3DFS: Deformable Dense Depth Fusion and Segmentation for Object Reconstruction from a Handheld Camera
This addresses the problem of detailed object reconstruction for robotics or AR applications, but appears incremental as it builds on existing depth fusion and segmentation techniques.
The paper tackles 3D reconstruction and segmentation of a single object from a handheld camera video by proposing methods for dense depth estimation, fusion, and segmentation, evaluating qualitatively on a new dataset and quantitatively on depth estimation and segmentation tasks.

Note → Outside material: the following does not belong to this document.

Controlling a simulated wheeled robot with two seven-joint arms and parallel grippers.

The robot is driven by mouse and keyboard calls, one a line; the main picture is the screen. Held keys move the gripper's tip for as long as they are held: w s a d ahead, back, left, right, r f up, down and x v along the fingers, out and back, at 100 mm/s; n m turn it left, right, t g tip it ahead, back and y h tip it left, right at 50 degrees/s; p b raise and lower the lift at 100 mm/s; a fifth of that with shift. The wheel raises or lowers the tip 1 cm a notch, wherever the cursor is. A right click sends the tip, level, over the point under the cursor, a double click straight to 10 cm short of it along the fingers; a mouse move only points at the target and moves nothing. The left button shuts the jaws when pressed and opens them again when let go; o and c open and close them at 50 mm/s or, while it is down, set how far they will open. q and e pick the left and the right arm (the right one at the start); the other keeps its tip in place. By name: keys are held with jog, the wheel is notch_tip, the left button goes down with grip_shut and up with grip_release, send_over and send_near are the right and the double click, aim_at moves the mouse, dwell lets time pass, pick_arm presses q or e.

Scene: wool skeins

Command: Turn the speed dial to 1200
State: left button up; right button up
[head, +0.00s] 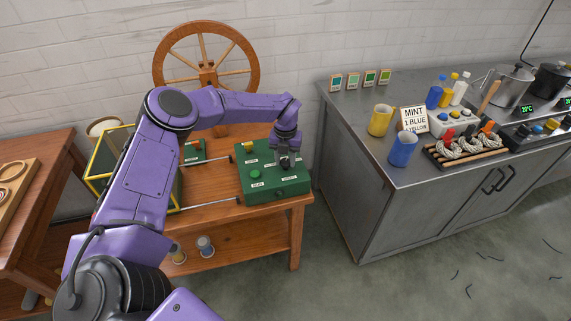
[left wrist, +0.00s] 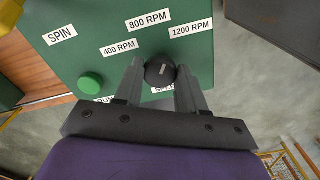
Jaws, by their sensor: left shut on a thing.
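The green control box (head: 262,186) sits on the wooden table, and it fills the upper part of the left wrist view (left wrist: 100,62). Its black round speed dial (left wrist: 160,70) has a short pale line pointing nearly straight up the picture, leaning slightly right, between the 800 RPM label (left wrist: 148,23) and the 1200 RPM label (left wrist: 191,28). The 400 RPM label (left wrist: 119,47) is at upper left. My left gripper (head: 287,160) comes down over the box and is shut on the dial, one finger on each side. My right gripper is out of view.
A green button (left wrist: 90,85) is left of the dial. A spinning wheel (head: 207,62) stands behind the table. Floor between table and counter is clear.

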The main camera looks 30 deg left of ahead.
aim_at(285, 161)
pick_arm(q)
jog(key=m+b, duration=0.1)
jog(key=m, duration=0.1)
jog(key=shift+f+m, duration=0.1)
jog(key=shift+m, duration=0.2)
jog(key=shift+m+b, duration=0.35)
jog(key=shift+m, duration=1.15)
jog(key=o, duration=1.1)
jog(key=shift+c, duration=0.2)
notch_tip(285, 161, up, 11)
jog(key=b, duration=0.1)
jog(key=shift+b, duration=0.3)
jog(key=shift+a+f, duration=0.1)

We propose an approach for 3D reconstruction and segmentation of a single object placed on a flat surface from an input video. Our approach is to perform dense depth map estimation for multiple views using a proposed objective function that preserves detail. The resulting depth maps are then fused using a proposed implicit surface function that is robust to estimation error, producing a smooth surface reconstruction of the entire scene. Finally, the object is segmented from the remaining scene using a proposed 2D-3D segmentation that incorporates image and depth cues with priors and regularization over the 3D volume and 2D segmentations. We evaluate 3D reconstructions qualitatively on our Object-Videos dataset, comparing to fusion, multiview stereo, and segmentation baselines. We also quantitatively evaluate the dense depth estimation using the RGBD Scenes V2 dataset [Henry et al. 2013] and the segmentation using keyframe annotations of the Object-Videos dataset.